В 1147 году его сильно раздражило нападение короля Рожера на греческие берега, и когда через два года ему удалось победить норманнов в жестокой битве, особенно при новом завоевании Корфу, то он решил распространить свое господство на Запад, т. е. сначала утвердиться в Италии и затем принудить папу признать императорскую корону только за властителями Константинополя. Таким образом, его стремления направились на гордую цель — покорением народов Запада, сколько можно довершить великую римскую империю, которую его дед и отец старались снова довести до прежних границ на Востоке.

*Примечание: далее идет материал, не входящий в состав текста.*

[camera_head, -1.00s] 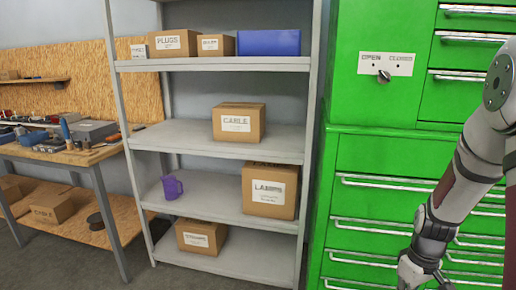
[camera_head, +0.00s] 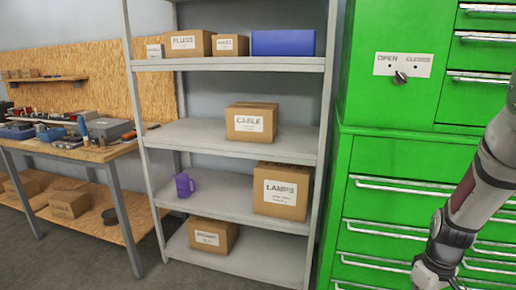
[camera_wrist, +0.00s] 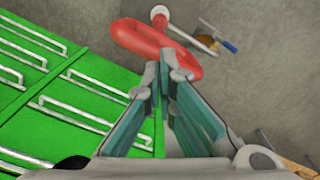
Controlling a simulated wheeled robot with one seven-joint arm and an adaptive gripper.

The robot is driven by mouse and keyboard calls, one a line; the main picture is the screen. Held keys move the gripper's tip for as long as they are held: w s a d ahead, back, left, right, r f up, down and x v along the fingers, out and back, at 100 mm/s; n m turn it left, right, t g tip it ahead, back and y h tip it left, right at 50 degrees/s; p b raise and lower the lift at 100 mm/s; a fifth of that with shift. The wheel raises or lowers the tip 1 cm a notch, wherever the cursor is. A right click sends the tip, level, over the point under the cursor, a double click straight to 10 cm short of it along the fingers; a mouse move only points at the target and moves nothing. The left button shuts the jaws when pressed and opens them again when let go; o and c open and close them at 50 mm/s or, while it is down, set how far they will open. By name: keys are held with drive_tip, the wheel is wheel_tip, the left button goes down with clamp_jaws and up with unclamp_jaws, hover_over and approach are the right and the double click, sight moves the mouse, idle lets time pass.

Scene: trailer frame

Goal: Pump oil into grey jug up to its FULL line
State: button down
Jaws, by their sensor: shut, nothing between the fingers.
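No grey jug shows in either view. A purple jug (camera_head: 184,186) with a handle stands upright on a lower shelf in the head view. In the wrist view my gripper (camera_wrist: 166,72) is shut and empty, its fingertips close together. Beyond the fingertips is a red rounded object (camera_wrist: 147,38) with a pale round knob (camera_wrist: 160,12); I cannot tell whether it is the oil pump. In the head view my arm comes in at the right, and the fingers are out of frame.
A grey shelf rack (camera_head: 190,134) holds cardboard boxes and a blue bin (camera_head: 283,43). A green drawer cabinet (camera_head: 400,150) with an OPEN/CLOSED switch (camera_head: 401,77) stands right of it. A workbench (camera_head: 90,151) with tools stands left. A blue-handled item (camera_wrist: 229,46) lies near the red object.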

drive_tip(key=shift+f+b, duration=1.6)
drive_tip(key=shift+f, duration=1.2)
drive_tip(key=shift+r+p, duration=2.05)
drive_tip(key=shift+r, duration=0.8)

Конечно, эта цель была недостижима, и когда его намерения стали известны, Мануил потерял и своих лучших союзников в Европе, Штауфенов, так как они не хотели уступить грекам ни шагу итальянской земли, не говоря уже о римской императорской короне; тем не менее Мануил имел некоторые успехи. Потому что он так долго стеснял норманнов в их собственной стране, что они просили мира и обещали поддержать его войском, если он будет воевать на Западе; во многих городах верхней Италии он приобрел себе союзников и сторонников, которые склонялись на его сторону именно из вражды к Штауфенам; и наконец папа Александр III согласился по крайней мере на некоторые переговоры относительно перенесения римской империи на греков.
Но завоевательные стремления императора Мануила обратились не только на запад. На севере он победил в кровопролитных битвах сербских князей и принудил их давать ему помощь во всех его войнах; он несколько раз одолевал венгров и иногда приобретал значительное влияние на управление их государства; с князьями Галича и Киева он завязал выгодные союзы. На востоке он везде устрашал народы силою своей руки и военной славы своего войска. Мы видели выше, как он усмирил Райнальда Антиохийского и Тороса Киликийского; Райнальд также принял на себя обязательство военной помощи и, по византийским источникам, то же сделали Бальдуин III, Нуреддин и султан Иконии. На юге вставали снаряженные блестящим образом флоты, из которых первый встретился нам во времена короля Амальриха, чтобы, соединясь с иерусалимцами, освободить Египет от владычества мусульман.
В течение нескольких лет сила греков постоянно возрастала. Область, где господствовало их влияние, все больше расширялось: могущественные государи Востока и Запада смирялись пред превосходной силой императорского оружия. При этом внутреннее состояние империи было не менее благоприятно. Константинополь представлял блестящий центр для торговли половины мира: здесь можно было встретить купцов из Вавилона и Месопотамии, из Мидии и Персии, из Египта и Палестины, из России и Венгрии, Италии и Испании. Сами греки все еще выделялись над другими народами своей высокоразвитой промышленностью, и с этим материальным расцветом было в прекрасной гармонии движение умственной жизни. Известные риторы и философы, богословы и историки учили и писали в старых обиталищах научной работы. Издалека приходили способные юноши, чтобы, например, в Афинах изучать «римско-греческую мудрость». Но клир был главным носителем всей высшей образованности: на святой горе Афоне быстро возрастало число благочестивых и ученых монахов, и многие епископы этого века владели удивительно обширными знаниями.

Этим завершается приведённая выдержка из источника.